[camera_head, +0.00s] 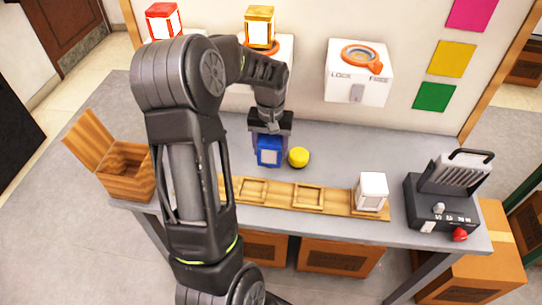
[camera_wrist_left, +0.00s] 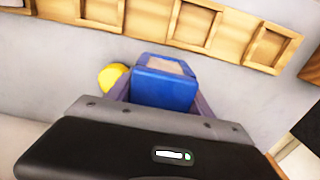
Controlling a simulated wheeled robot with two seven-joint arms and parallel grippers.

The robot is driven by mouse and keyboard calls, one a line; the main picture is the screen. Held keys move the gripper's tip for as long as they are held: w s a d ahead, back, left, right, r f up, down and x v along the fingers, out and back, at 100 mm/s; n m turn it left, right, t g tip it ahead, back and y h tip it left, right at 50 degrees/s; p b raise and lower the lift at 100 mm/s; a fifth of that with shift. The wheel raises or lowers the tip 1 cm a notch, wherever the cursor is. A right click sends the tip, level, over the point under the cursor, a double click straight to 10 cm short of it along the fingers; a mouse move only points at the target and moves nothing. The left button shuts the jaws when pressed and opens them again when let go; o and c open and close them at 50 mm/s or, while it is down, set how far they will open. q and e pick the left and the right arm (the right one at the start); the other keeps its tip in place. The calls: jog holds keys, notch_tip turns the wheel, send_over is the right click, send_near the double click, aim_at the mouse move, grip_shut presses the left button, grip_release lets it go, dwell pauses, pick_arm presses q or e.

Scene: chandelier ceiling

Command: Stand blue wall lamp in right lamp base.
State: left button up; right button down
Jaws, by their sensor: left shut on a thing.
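The blue lamp (camera_head: 269,151) is a blue block with a pale face, low over or on the grey table. My left gripper (camera_head: 270,138) is shut on it from above; in the left wrist view, the blue lamp (camera_wrist_left: 165,85) sits between the fingers. I cannot tell whether it touches the table. The right lamp base (camera_head: 358,75) is a white wall box marked LOCK and FREE, with an empty orange ring on top and a grey knob in front. It is up and right of the gripper. My right gripper is not in view.
A yellow round button (camera_head: 299,157) is close beside the blue lamp. A wooden strip (camera_head: 280,197) with square frames runs along the front; a white lamp (camera_head: 371,190) stands at its right. A yellow lamp (camera_head: 259,27) and red lamp (camera_head: 163,20) are higher left. A dark machine (camera_head: 440,205) stands right.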

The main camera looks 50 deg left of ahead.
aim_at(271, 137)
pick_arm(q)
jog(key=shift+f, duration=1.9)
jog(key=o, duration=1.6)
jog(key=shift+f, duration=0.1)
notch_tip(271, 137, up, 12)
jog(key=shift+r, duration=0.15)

++++

- **EXERCISE DIRECTIONS**:
Look above for the line with "[camera_wrist_left, +0.00s]" and the line with "State: left button up; right button down"; set down those two lines and all lines between them exactly, without pictures and without anything else.

- **FINISHED EXERCISE**:
[camera_wrist_left, +0.00s] 
Controlling a simulated wheeled robot with two seven-joint arms and parallel grippers.

The robot is driven by mouse and keyboard calls, one a line; the main picture is the screen. Held keys move the gripper's tip for as long as they are held: w s a d ahead, back, left, right, r f up, down and x v along the fingers, out and back, at 100 mm/s; n m turn it left, right, t g tip it ahead, back and y h tip it left, right at 50 degrees/s; p b raise and lower the lift at 100 mm/s; a fifth of that with shift. The wheel raises or lowers the tip 1 cm a notch, wherever the cursor is. A right click sends the tip, level, over the point under the cursor, a double click straight to 10 cm short of it along the fingers; a mouse move only points at the target and moves nothing. The left button shuts the jaws when pressed and opens them again when let go; o and c open and close them at 50 mm/s or, while it is down, set how far they will open. q and e pick the left and the right arm (the right one at the start); the other keeps its tip in place. The calls: jog holds keys, notch_tip turns the wheel, send_over is the right click, send_near the double click, aim_at the mouse move, grip_shut presses the left button, grip_release lets it go, dwell pauses, pick_arm presses q or e.

Scene: chandelier ceiling

Command: Stand blue wall lamp in right lamp base.
State: left button up; right button down

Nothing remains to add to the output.